- **Task brief**: Wherever a line below holds the word "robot", copy that line.
--- Begin ---
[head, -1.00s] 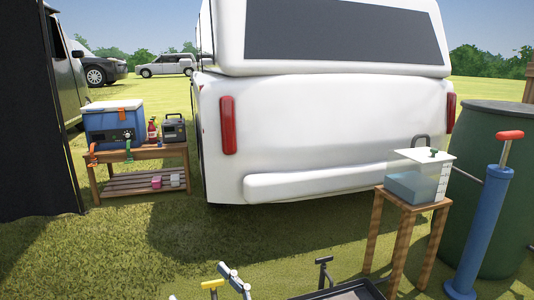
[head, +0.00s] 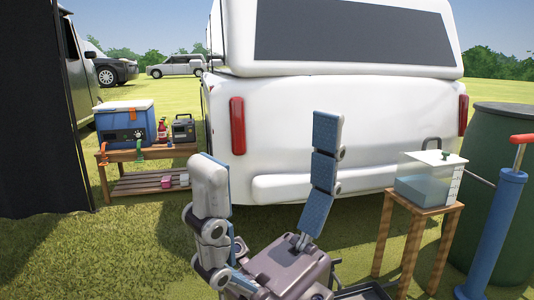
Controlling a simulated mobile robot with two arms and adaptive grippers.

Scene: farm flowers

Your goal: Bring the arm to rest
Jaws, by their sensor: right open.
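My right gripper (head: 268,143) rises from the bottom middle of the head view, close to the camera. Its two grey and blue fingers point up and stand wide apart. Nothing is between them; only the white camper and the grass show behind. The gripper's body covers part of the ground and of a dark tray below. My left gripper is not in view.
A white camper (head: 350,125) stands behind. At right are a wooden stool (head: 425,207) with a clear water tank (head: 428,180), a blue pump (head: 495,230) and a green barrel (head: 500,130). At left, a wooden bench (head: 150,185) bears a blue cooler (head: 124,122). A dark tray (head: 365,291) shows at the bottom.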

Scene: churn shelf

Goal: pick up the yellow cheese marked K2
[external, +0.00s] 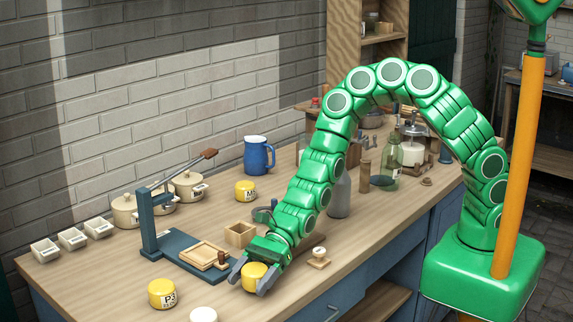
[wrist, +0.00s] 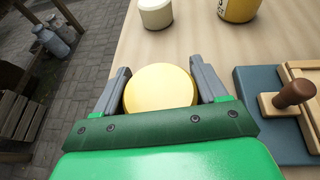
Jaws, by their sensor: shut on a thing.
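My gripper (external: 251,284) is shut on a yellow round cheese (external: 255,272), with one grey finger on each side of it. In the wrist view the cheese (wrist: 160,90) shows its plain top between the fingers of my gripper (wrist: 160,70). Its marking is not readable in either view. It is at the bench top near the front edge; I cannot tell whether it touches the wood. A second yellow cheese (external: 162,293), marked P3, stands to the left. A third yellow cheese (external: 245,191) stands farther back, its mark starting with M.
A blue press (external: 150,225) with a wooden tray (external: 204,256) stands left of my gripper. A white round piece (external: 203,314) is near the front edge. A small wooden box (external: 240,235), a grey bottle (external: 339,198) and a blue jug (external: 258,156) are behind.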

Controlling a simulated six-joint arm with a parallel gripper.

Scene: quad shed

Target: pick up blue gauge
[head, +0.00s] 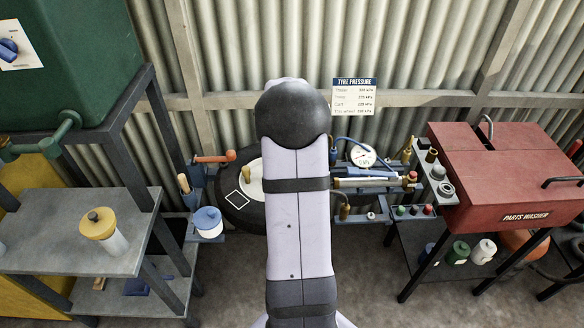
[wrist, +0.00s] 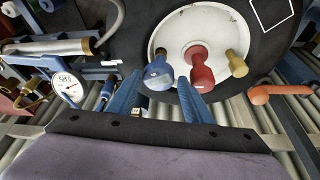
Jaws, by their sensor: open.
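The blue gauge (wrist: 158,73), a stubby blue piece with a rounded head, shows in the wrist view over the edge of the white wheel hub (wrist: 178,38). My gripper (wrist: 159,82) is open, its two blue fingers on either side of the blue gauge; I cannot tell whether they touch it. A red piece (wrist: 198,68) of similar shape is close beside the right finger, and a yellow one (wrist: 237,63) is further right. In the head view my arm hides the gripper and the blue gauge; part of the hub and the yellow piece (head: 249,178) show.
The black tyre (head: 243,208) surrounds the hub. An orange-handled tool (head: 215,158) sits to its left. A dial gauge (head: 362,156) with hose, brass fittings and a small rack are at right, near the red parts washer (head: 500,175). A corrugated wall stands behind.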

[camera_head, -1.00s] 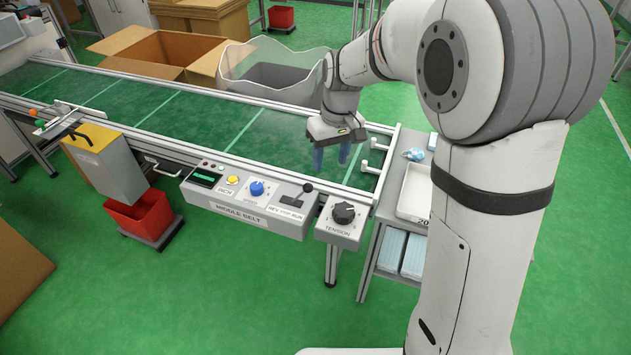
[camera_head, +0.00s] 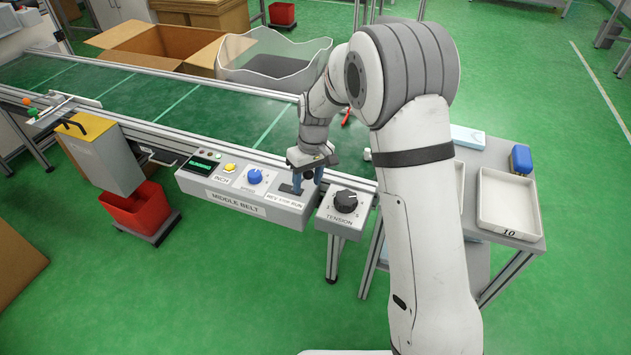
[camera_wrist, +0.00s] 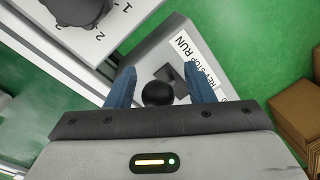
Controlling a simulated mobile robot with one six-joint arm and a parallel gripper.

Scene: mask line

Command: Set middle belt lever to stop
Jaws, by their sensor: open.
--- End ---
- **Written response**:
Controlling a simulated mobile robot with two arms and adaptive grippers.
Controlling a simulated mobile robot with one six-joint arm and a parallel gripper.

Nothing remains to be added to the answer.